## INSTRUCTIONS TO FOLLOW:
In the listing below, find every line with the string "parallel" and pull it out.

## INFORMATION PROVIDED:
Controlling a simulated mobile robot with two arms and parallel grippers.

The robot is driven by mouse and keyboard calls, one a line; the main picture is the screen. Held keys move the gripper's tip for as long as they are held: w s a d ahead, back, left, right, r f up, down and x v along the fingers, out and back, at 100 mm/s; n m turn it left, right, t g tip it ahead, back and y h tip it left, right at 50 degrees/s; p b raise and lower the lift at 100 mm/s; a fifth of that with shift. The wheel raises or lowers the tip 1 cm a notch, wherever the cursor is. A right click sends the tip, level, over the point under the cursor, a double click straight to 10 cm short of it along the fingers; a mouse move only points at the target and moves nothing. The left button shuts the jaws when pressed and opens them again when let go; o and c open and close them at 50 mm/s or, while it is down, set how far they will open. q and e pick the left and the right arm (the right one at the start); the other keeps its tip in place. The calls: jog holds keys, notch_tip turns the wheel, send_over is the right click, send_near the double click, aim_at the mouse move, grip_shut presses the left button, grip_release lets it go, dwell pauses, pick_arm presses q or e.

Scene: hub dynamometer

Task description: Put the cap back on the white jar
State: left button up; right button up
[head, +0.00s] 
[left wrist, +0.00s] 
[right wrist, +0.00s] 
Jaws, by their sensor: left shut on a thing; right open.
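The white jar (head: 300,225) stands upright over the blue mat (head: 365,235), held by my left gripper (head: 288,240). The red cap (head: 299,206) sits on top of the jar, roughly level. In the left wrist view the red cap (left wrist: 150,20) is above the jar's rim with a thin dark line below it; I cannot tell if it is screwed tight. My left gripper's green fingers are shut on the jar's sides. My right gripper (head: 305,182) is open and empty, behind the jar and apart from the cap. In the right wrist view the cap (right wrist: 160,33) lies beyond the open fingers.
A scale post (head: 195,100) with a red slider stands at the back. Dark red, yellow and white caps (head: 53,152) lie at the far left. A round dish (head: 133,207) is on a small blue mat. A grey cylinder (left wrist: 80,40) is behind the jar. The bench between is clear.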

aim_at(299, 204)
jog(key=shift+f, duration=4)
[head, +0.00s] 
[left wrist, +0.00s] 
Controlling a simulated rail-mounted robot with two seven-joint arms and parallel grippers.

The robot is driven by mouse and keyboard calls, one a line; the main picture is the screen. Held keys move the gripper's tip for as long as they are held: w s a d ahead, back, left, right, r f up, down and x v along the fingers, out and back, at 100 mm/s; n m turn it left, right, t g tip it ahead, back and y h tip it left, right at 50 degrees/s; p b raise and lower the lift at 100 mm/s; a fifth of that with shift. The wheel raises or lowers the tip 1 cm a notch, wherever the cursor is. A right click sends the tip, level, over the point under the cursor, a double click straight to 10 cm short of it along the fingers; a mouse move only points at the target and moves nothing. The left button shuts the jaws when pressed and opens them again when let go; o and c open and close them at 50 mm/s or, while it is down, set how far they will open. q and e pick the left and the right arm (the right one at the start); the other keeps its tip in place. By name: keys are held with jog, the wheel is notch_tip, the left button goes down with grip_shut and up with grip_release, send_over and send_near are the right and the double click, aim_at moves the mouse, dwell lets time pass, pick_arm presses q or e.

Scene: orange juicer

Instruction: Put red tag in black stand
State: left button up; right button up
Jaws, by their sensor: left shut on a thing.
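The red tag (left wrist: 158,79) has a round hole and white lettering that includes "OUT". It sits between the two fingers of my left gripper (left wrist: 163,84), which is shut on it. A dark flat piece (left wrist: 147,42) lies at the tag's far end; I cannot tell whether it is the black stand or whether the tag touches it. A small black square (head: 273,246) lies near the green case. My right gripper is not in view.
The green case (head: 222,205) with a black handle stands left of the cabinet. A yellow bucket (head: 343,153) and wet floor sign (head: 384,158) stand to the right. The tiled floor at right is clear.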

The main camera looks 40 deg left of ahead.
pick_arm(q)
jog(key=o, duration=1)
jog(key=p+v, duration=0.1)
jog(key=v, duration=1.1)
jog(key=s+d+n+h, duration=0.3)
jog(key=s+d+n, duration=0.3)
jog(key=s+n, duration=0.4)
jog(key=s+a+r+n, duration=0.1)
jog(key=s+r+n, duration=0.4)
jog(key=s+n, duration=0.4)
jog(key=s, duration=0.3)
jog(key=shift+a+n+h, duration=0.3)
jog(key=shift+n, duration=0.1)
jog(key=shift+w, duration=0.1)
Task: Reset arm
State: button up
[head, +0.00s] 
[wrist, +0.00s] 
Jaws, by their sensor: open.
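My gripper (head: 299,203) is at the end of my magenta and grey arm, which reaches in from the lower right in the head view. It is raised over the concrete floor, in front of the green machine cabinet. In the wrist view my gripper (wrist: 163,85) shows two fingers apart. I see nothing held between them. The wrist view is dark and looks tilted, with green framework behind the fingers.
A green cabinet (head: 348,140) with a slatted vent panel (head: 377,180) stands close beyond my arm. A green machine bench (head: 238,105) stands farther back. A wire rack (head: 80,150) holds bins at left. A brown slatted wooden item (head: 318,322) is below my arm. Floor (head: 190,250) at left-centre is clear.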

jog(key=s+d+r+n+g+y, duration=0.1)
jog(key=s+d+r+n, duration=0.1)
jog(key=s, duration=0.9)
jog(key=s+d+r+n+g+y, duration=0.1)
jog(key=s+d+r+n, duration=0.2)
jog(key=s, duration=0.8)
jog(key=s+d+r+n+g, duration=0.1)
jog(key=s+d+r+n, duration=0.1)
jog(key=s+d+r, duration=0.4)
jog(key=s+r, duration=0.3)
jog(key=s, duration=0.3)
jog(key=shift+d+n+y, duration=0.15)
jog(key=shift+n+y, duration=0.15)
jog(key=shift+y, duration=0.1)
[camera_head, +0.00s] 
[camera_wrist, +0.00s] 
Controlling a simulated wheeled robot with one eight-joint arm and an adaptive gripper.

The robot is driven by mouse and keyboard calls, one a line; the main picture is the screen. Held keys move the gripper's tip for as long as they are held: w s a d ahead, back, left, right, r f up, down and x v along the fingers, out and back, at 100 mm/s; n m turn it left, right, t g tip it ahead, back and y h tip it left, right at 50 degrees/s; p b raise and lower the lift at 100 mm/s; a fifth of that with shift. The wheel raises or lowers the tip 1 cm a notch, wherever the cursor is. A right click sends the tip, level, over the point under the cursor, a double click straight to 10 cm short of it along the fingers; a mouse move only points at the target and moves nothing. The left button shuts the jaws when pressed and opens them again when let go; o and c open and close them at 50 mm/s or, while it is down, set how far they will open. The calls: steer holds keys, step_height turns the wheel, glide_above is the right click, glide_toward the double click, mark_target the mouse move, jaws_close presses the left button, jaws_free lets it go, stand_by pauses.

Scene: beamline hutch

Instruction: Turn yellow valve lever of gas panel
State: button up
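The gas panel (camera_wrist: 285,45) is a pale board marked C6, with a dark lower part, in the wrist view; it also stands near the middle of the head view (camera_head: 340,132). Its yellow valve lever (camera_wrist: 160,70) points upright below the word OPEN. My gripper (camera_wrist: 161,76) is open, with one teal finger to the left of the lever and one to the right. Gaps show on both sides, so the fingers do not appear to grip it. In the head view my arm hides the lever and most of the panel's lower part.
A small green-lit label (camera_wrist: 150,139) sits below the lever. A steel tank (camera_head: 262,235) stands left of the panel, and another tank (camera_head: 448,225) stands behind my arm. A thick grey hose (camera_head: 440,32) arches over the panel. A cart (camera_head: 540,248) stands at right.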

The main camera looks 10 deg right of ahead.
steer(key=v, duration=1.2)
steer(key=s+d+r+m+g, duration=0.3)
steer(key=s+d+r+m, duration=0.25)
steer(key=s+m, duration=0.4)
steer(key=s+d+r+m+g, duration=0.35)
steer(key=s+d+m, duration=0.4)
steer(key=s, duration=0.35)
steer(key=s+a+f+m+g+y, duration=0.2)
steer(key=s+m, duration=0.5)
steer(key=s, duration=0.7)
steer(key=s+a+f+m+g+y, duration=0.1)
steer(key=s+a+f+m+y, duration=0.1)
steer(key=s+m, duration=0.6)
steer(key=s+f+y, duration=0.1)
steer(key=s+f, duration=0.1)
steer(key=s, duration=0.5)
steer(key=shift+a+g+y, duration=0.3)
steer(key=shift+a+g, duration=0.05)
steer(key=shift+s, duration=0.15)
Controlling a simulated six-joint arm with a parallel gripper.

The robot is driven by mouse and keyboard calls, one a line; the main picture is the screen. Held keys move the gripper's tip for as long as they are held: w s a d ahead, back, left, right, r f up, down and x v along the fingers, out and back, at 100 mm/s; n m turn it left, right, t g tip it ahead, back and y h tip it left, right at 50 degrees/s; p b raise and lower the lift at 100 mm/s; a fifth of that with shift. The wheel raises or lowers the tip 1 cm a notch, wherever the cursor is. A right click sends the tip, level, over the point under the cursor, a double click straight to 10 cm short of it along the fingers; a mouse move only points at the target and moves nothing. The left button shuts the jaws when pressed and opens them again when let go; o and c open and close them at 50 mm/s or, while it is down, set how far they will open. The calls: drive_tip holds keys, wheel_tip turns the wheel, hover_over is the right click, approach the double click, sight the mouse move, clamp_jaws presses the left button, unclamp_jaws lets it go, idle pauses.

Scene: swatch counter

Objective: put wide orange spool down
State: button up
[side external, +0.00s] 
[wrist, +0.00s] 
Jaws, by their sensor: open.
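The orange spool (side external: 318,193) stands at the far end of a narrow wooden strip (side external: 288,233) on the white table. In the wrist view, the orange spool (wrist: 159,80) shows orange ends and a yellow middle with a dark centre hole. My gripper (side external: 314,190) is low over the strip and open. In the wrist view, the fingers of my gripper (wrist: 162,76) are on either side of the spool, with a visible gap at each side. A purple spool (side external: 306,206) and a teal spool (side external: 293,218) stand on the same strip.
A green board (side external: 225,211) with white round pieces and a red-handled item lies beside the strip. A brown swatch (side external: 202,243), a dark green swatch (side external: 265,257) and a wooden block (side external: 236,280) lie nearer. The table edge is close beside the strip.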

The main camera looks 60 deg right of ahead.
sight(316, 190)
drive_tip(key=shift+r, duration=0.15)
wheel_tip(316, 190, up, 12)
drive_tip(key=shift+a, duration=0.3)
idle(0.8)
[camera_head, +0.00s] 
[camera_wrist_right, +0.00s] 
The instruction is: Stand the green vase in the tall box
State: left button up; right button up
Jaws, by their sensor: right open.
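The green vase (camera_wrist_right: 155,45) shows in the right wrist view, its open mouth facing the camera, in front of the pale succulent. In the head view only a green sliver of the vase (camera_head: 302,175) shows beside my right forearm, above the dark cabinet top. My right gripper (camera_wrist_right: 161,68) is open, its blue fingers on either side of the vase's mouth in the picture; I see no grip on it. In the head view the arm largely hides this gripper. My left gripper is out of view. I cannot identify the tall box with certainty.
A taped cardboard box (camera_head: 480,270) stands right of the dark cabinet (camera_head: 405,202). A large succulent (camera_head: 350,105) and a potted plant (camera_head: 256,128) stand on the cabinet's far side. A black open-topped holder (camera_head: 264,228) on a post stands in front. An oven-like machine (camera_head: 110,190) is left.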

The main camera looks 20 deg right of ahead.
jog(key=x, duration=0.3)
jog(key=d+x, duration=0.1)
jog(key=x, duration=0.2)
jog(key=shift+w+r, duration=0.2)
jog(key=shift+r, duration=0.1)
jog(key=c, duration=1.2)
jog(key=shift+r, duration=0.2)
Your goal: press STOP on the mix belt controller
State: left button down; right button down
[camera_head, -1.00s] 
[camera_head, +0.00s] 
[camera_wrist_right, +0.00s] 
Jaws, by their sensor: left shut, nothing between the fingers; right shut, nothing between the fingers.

## FULL RESPONSE:
Controlling a simulated mobile robot with two arms and parallel grippers.
Controlling a simulated rail-mounted robot with two seven-joint arms and parallel grippers.
Controlling a simulated six-joint arm with a parallel gripper.

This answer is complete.